[PROBLEM REQUIREMENTS]:
Answer with a number only: how many lines of the data contain "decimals"?

[STORED DATA]:
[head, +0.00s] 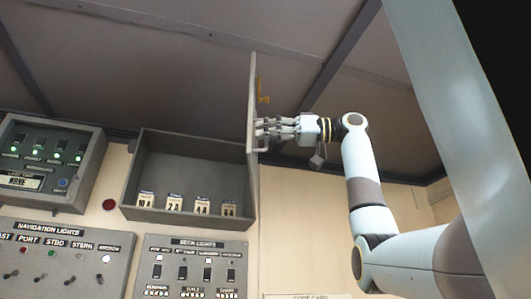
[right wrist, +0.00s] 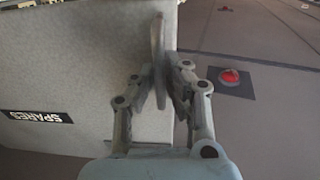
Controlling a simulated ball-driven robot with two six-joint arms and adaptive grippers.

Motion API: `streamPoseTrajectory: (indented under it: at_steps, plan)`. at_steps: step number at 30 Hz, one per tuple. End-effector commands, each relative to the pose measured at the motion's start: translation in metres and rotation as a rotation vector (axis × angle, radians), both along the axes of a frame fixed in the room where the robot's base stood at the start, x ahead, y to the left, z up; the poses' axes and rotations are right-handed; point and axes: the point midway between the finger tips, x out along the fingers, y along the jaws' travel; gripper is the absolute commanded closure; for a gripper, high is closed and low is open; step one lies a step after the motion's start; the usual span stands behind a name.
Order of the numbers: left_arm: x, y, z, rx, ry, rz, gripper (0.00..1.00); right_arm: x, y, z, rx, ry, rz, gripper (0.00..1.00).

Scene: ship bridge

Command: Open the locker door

--

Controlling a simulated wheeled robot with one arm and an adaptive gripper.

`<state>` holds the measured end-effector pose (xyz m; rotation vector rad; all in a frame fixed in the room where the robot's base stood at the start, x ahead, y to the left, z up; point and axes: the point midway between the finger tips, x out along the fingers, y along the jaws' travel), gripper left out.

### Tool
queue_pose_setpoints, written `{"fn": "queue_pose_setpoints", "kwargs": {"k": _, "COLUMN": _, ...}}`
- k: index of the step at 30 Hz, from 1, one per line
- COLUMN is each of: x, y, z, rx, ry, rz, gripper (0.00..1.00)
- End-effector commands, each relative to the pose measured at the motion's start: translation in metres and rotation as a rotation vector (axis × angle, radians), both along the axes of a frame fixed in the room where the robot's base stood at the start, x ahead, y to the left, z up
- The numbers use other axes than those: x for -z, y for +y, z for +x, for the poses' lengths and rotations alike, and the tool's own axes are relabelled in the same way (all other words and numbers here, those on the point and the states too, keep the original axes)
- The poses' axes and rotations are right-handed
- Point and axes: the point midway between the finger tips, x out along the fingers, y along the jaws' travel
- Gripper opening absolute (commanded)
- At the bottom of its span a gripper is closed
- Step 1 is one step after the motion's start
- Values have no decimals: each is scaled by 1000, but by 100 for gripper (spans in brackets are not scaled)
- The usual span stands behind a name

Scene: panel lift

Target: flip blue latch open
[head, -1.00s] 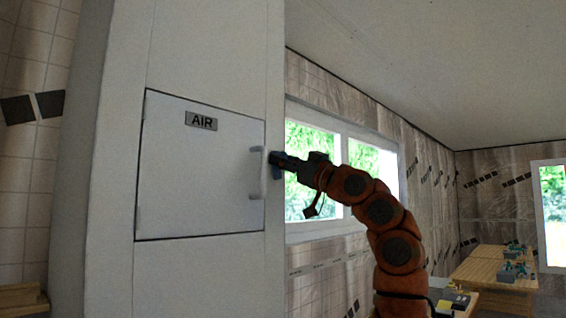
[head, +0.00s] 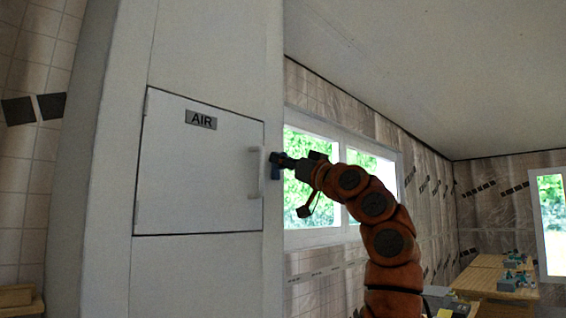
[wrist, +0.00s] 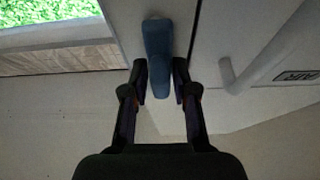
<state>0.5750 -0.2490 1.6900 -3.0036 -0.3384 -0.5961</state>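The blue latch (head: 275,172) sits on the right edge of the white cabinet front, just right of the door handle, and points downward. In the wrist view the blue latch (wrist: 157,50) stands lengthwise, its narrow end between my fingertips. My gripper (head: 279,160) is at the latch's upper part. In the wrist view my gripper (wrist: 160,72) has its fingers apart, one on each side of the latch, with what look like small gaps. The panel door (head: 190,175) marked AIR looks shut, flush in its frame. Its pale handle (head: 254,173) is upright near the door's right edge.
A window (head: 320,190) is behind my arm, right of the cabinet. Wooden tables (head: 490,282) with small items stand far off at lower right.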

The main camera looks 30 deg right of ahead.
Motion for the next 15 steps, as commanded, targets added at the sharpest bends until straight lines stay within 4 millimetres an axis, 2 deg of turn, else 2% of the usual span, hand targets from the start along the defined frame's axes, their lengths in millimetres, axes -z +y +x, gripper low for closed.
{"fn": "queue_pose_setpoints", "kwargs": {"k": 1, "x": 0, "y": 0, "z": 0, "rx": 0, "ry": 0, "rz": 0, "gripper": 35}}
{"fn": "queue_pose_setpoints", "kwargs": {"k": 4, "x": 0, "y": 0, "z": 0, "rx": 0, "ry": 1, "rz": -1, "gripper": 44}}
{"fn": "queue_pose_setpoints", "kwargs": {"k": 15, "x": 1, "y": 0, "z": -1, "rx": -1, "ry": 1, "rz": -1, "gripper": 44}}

--

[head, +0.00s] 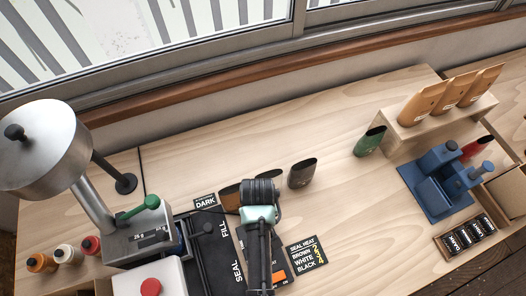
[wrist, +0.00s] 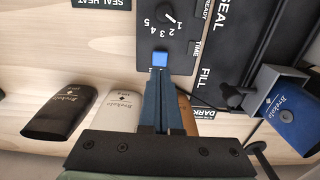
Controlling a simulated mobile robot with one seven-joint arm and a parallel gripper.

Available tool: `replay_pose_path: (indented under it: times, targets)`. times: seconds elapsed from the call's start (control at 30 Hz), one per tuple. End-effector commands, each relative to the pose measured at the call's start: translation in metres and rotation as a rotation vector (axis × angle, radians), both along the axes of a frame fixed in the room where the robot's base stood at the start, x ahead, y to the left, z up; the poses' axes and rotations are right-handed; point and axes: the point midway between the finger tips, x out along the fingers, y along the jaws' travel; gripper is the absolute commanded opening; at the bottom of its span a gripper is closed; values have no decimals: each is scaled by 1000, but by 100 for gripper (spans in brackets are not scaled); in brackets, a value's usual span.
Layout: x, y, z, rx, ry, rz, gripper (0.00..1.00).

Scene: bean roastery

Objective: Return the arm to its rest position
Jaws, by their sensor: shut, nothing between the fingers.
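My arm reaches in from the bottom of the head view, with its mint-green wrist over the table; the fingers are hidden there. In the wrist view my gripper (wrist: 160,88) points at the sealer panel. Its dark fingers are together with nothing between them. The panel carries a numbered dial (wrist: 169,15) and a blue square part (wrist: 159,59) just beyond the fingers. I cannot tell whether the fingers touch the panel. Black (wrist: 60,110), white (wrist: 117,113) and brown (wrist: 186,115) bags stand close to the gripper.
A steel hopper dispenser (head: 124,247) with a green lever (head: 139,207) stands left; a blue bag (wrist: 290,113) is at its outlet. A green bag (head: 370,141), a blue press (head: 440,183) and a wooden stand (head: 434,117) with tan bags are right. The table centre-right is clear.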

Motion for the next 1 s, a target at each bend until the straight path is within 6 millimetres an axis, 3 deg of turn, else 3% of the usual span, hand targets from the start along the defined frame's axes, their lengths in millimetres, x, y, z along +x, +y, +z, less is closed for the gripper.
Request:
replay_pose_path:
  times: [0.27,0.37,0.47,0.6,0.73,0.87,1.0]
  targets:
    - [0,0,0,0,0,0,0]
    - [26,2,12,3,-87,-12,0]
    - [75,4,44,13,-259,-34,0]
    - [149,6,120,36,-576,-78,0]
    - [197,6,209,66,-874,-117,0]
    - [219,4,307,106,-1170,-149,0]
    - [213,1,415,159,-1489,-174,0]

[CORRECT OUTPUT]:
2